Selanjutnya, di bab ketiga kita dibawa lebih jauh untuk merenungkan makna kehidupan dari sudut pandang yang lebih menarik lagi. Salah satunya adalah tentang apakah makna adalah sesuatu yang memang terikat pada suatu objek atau sesuatu yang kita berikan untuk suatu objek.
You would not lament the fact that you were not born wearing a small woolly hat. Babies being born sporting small woolly hats is just not the kind of thing one should expect to happen.
Bab ini akan memperdalam rasa frustasi dan krisis eksistensi yang kita rasakan sejak bab kedua. Pada akhirnya, jika kita terlahir di dunia ini tanpa makna/tujuan yang tertanam dari awal, mengapa sekarang kita harus repot-repot mencarinya?
The news that there is no given meaning to life is both exhilarating and alarming.
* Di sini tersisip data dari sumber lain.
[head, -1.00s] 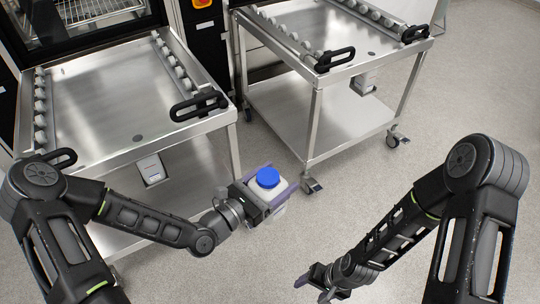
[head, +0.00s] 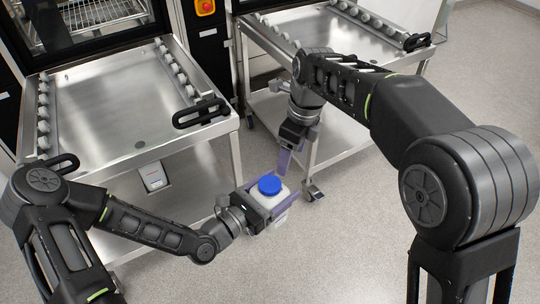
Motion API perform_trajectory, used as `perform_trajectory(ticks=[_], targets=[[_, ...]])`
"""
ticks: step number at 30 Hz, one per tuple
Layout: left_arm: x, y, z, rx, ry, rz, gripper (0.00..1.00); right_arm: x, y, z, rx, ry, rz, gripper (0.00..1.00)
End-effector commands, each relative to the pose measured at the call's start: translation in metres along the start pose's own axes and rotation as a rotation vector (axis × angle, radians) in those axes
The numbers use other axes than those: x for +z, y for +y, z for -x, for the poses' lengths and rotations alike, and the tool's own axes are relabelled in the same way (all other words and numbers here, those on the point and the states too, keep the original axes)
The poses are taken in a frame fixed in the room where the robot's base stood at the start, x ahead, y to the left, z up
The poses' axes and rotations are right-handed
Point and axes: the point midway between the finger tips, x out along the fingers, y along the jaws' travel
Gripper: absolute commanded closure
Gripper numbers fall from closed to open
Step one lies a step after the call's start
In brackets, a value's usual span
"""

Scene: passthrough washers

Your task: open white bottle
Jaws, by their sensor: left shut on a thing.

The individual self has now taken over God’s role as a supreme legislator; yet, like God, it seems to be legislating in a void.
Sampai ke bab terakhir, akhirnya kita seperti diberi angin segar setelah sebelumnya dibuat frustasi. Di bab ini penulis seakan ingin mengembalikan lagi pengarapan bagi para pembaca.
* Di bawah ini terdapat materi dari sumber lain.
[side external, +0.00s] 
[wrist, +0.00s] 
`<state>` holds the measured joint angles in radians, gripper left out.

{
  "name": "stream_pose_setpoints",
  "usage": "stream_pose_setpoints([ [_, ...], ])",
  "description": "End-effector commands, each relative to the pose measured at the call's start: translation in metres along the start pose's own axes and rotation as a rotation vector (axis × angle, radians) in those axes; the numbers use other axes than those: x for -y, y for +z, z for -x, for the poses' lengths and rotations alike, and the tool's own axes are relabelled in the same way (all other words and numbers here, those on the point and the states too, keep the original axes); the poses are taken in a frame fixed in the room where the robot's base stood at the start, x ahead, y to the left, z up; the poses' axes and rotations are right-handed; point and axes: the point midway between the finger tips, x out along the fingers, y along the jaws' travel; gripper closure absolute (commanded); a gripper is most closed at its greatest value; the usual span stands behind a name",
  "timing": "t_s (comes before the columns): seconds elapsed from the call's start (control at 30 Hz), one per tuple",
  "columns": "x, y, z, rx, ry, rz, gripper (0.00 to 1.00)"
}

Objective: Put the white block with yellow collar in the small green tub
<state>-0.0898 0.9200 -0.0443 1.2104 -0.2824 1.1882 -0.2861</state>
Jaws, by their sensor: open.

Though each performer contributes to ‘the greater good of the whole’, she does so not by some grim-lipped self-sacrifice but simply by expressing herself. There is self-realization, but only through a loss of self in the music as a whole.
Saya suka sekali analogi permainan jazz di bab terakhir. Di sini penulis menawarkan analogi bahwa bisa saja arti kehidupan itu bisa diibaratkan seperti penampilan jazz. Tiap pemain berkontribusi terhadap musik yang dihasilkan dengan melarutkan diri dalam permainannya. Artinya, arti kehidupan mungkin hanya bisa dinilai dari keseluruhan performa individual yang terlibat di dalamnya. Terlihat utopis, namun menurut saya ini salah satu alternatif menarik untuk memandang makna kehidupan.
Rather than serve some utilitarian purpose or earnest metaphysical end, it is a delight in itself. It needs no justification beyond its own existence. In this sense, the meaning of life is interestingly close to meaninglessness.
Pada akhirnya, menurut saya sangatlah alami bagi manusia sebagai mahluk yang punya kesadaran untuk merenungkan makna kehidupannya. Meskipun begitu, memikirkan pertanyaan ini rasanya seperti mencari pembenaran akan kehidupan kita, yang mana terkesan sia-sia. Toh, kita tak pernah meminta untuk dilahirkan di dunia ini. Jika perlu pembenaran, maka setidaknya bukan kita yang perlu melakukannya.
Through this enabling detachment, we would be better able to see things for what they are, as well as to relish them more fully.
Lagi pula pada akhirnya, makna atau arti kehidupan kita akan diinterpretasikan secara berbeda dari 3 sudut pandang, yaitu dari yang menciptakan kita (baik itu Tuhan, maupun orang tua kita), kita sendiri, dan dari sudut pandang orang lain. Kita bisa saja menentukan tujuan, makna, atau arti dari kehidupan kita masing-masing, namun itu hanya akan berlaku untuk diri kita sendiri. Pihak lain masih bebas menginterpretasikannya sesuai keinginan masing-masing. Itu pun kalau mereka punya waktu untuk memikirkannya.